Dataset:
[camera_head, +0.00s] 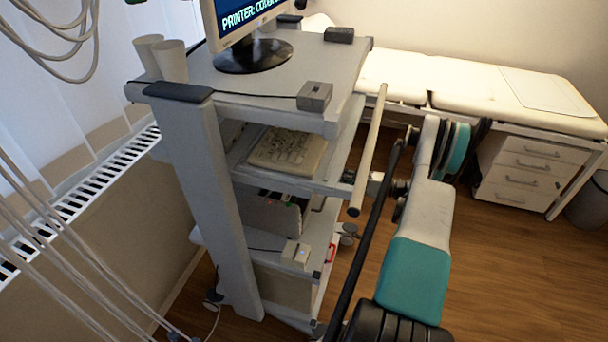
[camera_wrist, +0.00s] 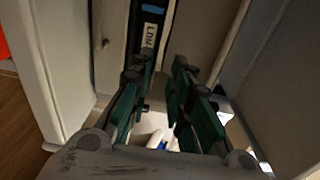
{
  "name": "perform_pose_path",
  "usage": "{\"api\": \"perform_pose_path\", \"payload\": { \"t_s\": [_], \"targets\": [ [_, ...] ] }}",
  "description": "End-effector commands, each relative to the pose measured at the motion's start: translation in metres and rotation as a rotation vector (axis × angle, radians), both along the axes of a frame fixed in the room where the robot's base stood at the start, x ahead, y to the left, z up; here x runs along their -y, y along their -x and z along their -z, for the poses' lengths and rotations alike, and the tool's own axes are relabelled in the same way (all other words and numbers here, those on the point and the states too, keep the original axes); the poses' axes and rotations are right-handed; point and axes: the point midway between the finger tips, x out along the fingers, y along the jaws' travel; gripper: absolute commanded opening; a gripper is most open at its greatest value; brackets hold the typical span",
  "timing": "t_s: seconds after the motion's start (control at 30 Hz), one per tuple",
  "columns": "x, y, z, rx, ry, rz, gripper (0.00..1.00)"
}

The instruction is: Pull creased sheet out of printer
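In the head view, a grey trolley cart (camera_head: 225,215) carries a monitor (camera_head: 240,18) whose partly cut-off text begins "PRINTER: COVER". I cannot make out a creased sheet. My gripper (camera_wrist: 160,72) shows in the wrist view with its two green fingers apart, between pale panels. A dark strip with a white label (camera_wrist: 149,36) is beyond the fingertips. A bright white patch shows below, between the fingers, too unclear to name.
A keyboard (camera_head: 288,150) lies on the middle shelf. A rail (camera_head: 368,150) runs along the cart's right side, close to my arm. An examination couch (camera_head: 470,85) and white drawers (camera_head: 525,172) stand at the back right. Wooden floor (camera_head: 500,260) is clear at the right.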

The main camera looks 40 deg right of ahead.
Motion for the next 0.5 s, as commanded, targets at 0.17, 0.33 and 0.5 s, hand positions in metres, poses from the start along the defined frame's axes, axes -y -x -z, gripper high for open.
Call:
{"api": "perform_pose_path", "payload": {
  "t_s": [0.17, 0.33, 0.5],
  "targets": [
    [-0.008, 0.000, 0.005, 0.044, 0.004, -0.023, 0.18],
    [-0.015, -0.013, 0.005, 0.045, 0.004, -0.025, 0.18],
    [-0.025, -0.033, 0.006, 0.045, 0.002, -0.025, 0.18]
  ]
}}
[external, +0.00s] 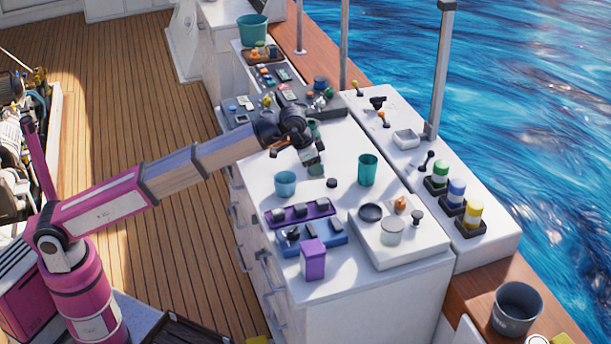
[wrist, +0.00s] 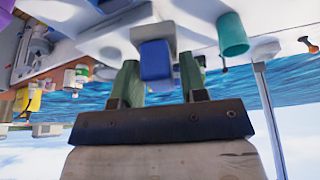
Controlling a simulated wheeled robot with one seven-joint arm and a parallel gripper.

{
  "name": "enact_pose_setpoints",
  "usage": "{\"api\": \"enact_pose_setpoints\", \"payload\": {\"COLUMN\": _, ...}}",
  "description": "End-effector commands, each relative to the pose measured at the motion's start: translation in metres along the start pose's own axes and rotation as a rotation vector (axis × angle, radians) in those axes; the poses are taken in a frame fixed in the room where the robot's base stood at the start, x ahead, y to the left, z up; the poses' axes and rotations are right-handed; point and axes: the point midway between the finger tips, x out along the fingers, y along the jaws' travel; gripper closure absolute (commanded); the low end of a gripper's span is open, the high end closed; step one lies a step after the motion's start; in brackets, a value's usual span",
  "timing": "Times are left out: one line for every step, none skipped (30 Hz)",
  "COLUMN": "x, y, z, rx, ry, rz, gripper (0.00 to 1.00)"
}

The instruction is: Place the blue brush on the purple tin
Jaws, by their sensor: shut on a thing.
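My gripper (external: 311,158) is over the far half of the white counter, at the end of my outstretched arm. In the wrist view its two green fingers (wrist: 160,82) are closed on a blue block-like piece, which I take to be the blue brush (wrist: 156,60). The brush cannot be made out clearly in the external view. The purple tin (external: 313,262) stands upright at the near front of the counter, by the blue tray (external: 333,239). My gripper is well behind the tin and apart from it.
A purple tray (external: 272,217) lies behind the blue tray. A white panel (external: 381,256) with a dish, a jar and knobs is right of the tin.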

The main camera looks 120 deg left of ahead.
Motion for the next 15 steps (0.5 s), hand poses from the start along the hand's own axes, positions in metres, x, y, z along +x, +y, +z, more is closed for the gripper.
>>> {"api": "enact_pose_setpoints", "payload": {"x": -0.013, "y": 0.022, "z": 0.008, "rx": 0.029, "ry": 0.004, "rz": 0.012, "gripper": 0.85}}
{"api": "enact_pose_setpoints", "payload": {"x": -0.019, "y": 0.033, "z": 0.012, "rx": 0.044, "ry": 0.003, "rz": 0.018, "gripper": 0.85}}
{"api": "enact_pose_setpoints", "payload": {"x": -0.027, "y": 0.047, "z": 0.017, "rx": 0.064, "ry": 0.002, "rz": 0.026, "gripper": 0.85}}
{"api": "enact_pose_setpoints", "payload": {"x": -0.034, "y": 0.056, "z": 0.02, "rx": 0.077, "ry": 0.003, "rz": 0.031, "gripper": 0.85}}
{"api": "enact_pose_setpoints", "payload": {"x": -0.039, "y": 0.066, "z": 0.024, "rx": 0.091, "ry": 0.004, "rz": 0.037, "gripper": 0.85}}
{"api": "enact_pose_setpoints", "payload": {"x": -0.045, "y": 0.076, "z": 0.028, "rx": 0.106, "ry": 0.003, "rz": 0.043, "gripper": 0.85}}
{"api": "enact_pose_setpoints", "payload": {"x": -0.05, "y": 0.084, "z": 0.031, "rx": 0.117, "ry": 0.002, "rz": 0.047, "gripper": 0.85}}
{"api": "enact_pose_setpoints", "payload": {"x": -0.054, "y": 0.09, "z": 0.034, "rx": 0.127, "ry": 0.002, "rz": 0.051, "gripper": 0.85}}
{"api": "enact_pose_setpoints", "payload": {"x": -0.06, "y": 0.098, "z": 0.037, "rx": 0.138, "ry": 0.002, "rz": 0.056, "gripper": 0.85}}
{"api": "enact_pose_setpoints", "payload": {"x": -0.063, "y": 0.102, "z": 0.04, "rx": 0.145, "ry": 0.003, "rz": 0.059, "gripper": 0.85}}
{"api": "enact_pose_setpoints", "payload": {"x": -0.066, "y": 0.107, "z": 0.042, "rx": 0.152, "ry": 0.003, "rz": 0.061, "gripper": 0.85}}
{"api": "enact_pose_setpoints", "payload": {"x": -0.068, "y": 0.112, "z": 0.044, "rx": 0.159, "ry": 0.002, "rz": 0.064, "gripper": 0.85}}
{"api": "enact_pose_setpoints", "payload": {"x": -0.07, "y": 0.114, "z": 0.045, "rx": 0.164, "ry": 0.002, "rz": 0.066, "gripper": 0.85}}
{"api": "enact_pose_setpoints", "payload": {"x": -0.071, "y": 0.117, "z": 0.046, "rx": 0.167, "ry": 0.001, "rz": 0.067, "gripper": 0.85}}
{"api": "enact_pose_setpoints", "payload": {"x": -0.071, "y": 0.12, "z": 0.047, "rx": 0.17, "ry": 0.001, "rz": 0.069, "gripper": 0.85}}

What you need to do: Copy each line of the entries that includes the word "usage".

Output of the exercise:
  "usage": "{\"api\": \"perform_pose_path\", \"payload\": { \"t_s\": [_], \"targets\": [ [_, ...] ] }}",
  "usage": "{\"api\": \"enact_pose_setpoints\", \"payload\": {\"COLUMN\": _, ...}}",

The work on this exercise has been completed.